I have started to look up some things on Illustration, which may be what I’m trying to find with this, as versus Fine Art. There is also the point that Illustration is devalued next to Fine Art (like Crafts are devalued next to Fine Art), and I’m starting to think it’s because Fine Art as a discipline doesn’t really know what it is or what it’s doing or why, at this point. After Modernism hit (I’m thinking Duchamp), causing people to question the very definition of Art…well, yeah. I’m not sure if we’ve fully recovered from that, yet.

Not intending to insult people who can make Fine Art, work, because I know sometimes it works, and sometimes it works spectacularly. I just didn’t find what I was looking for, with this last tutorial. Which, you know, it’s like what did I expect, it was a free class over the Internet. And I’ve paradoxically been able to realize the most about who I was, by accepting who I was not.

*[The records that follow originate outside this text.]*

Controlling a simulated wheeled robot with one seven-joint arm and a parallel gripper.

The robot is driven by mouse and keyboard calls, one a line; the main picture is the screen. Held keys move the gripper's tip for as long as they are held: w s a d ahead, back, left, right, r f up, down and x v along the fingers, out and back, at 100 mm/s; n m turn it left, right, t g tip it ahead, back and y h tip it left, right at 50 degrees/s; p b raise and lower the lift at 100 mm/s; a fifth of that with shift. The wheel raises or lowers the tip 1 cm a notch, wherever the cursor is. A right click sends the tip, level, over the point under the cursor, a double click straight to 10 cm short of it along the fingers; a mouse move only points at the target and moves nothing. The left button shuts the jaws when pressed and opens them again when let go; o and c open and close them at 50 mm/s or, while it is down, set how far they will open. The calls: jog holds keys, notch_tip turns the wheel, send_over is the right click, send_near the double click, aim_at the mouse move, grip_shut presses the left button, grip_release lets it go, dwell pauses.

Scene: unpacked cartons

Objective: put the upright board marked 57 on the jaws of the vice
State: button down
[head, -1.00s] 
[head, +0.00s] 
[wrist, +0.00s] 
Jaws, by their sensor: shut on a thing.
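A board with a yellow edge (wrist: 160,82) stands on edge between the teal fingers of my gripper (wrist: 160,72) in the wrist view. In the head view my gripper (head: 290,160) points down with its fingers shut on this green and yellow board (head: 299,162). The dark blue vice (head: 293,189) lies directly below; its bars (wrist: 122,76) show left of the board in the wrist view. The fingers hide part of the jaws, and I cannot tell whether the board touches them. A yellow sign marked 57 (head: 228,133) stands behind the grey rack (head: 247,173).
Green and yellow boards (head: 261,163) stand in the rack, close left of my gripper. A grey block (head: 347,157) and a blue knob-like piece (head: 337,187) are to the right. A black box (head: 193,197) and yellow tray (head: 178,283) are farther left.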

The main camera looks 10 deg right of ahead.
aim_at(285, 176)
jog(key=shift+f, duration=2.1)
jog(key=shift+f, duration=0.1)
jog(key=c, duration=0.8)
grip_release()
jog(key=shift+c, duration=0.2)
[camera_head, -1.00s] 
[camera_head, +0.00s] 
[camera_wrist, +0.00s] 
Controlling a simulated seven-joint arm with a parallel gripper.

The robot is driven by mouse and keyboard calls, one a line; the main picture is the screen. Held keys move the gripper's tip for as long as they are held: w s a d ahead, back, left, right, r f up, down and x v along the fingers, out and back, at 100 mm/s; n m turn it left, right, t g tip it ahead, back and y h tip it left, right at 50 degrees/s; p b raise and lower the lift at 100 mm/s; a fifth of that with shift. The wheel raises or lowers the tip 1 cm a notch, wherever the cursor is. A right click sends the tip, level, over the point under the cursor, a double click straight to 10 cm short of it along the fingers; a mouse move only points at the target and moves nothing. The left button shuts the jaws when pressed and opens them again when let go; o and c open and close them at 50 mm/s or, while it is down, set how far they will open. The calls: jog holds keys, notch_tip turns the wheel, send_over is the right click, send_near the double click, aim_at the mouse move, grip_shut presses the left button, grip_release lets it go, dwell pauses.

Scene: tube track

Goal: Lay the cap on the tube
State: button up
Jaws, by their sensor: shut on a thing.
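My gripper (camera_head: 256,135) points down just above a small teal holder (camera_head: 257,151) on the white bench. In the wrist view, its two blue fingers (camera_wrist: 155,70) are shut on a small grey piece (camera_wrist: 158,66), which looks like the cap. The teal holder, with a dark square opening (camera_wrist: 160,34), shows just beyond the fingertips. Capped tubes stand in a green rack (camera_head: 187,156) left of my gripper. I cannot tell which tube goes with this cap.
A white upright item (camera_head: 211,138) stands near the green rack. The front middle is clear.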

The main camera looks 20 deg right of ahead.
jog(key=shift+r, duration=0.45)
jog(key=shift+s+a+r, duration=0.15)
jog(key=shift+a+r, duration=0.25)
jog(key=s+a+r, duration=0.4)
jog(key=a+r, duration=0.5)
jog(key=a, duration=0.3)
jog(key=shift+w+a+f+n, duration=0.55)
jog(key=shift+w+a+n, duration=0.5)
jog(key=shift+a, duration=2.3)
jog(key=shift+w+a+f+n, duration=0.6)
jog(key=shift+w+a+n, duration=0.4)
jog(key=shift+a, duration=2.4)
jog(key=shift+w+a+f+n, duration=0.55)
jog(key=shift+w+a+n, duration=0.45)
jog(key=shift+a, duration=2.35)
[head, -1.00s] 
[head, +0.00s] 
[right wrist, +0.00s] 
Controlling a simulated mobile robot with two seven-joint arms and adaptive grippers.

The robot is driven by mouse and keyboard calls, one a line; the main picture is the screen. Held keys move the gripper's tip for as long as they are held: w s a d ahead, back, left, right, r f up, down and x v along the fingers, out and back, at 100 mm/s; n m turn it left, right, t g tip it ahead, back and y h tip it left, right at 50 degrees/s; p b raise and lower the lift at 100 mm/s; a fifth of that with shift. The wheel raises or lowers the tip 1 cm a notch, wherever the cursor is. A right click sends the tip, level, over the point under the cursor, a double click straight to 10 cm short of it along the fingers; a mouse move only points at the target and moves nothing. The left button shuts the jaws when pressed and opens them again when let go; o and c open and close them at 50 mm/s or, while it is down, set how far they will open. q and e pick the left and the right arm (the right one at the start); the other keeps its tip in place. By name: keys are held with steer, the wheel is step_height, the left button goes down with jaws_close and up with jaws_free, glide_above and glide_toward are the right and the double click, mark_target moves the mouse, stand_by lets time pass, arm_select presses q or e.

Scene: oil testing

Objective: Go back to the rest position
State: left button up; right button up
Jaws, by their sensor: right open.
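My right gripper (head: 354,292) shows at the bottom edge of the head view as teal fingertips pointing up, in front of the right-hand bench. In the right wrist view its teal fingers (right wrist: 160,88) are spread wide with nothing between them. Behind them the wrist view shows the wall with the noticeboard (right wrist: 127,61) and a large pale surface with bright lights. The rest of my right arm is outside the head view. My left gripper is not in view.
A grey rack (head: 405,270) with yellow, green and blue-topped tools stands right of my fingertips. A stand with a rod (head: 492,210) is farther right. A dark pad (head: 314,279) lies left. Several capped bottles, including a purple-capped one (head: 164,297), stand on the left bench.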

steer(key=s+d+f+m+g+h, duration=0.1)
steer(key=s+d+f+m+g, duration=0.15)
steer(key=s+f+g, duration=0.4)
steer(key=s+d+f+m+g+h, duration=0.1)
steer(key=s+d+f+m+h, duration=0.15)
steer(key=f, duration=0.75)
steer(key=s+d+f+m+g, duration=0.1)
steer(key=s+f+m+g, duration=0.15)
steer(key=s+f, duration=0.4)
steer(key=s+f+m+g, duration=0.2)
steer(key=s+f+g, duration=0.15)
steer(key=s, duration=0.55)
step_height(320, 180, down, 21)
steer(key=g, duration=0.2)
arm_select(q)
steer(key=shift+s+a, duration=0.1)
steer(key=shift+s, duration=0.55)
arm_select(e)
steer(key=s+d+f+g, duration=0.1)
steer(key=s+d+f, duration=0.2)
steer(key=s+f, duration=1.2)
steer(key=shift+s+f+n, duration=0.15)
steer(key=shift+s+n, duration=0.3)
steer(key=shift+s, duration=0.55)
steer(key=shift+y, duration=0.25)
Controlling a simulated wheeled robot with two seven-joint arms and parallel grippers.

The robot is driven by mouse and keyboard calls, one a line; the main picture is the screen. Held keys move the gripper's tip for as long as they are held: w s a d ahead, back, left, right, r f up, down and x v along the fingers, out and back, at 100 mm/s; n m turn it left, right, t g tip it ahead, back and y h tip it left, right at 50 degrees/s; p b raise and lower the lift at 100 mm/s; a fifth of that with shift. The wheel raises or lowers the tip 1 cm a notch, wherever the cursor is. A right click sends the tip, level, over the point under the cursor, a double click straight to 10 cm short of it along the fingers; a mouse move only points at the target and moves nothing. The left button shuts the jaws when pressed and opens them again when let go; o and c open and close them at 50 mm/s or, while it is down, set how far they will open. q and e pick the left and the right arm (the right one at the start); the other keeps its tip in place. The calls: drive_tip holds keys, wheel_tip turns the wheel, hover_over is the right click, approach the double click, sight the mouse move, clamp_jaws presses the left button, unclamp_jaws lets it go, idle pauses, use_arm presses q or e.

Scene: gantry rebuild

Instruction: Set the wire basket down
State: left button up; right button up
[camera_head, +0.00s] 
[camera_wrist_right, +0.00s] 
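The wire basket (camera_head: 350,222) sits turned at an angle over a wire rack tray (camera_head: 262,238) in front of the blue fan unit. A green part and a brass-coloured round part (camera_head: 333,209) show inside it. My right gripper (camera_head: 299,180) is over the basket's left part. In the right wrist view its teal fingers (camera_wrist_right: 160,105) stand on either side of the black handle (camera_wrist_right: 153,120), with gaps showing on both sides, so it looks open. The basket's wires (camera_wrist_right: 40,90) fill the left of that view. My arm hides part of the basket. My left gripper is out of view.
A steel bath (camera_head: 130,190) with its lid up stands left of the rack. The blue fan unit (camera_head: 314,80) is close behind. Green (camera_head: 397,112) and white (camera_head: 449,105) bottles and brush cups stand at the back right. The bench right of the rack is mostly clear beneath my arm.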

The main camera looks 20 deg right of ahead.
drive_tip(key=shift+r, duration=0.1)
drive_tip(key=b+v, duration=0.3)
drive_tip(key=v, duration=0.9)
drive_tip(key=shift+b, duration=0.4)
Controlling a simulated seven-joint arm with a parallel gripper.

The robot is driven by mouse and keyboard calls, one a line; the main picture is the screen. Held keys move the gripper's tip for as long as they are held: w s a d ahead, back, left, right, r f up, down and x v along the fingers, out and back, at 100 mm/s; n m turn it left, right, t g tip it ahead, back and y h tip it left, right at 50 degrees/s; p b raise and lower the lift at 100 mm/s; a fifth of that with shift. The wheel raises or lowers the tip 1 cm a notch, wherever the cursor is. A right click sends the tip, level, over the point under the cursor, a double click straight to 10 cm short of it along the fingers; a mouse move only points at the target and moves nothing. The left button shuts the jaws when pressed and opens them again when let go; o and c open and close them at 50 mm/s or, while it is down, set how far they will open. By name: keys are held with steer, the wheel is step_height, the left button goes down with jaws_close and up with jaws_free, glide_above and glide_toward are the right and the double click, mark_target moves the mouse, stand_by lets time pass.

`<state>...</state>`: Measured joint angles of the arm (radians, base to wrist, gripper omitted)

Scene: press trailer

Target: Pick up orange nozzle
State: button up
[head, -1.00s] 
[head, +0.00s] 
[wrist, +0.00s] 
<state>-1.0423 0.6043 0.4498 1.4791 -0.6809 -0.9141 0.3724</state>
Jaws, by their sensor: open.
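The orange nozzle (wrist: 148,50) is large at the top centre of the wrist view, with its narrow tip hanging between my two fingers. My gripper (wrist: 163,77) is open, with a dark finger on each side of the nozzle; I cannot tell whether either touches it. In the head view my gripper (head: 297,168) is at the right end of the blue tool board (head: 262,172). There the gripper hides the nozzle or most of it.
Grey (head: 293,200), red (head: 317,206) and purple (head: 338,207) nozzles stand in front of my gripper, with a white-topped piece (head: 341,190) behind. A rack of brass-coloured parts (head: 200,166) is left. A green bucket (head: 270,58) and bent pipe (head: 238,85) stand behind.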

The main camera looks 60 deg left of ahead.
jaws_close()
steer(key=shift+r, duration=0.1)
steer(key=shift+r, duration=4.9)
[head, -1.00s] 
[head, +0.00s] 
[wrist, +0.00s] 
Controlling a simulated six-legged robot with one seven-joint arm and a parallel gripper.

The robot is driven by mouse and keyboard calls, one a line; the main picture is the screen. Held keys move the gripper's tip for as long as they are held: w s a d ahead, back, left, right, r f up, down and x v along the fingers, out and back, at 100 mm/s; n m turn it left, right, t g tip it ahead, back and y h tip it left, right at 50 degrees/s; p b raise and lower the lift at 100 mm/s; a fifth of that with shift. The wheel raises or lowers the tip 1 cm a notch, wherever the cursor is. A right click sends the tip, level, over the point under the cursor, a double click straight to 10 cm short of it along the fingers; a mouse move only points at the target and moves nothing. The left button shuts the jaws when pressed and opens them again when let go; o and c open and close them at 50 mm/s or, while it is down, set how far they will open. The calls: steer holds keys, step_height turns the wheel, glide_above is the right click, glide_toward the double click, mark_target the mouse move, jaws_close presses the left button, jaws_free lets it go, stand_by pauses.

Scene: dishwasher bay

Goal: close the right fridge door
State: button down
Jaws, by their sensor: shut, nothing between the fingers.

I guess the bright side of not knowing what Art is, is that then it opens the field to be more than what it has been, historically. I just wonder…to what extent learning from the past, won’t help. That doesn’t mean to avoid traditional media; but rather…if Art is becoming something more than what it has been, to what extent will learning what it has been assist us in creating what it becomes? And will learning what it has been allow me to recognize tradition and paradoxically, release me from trying to depend on it?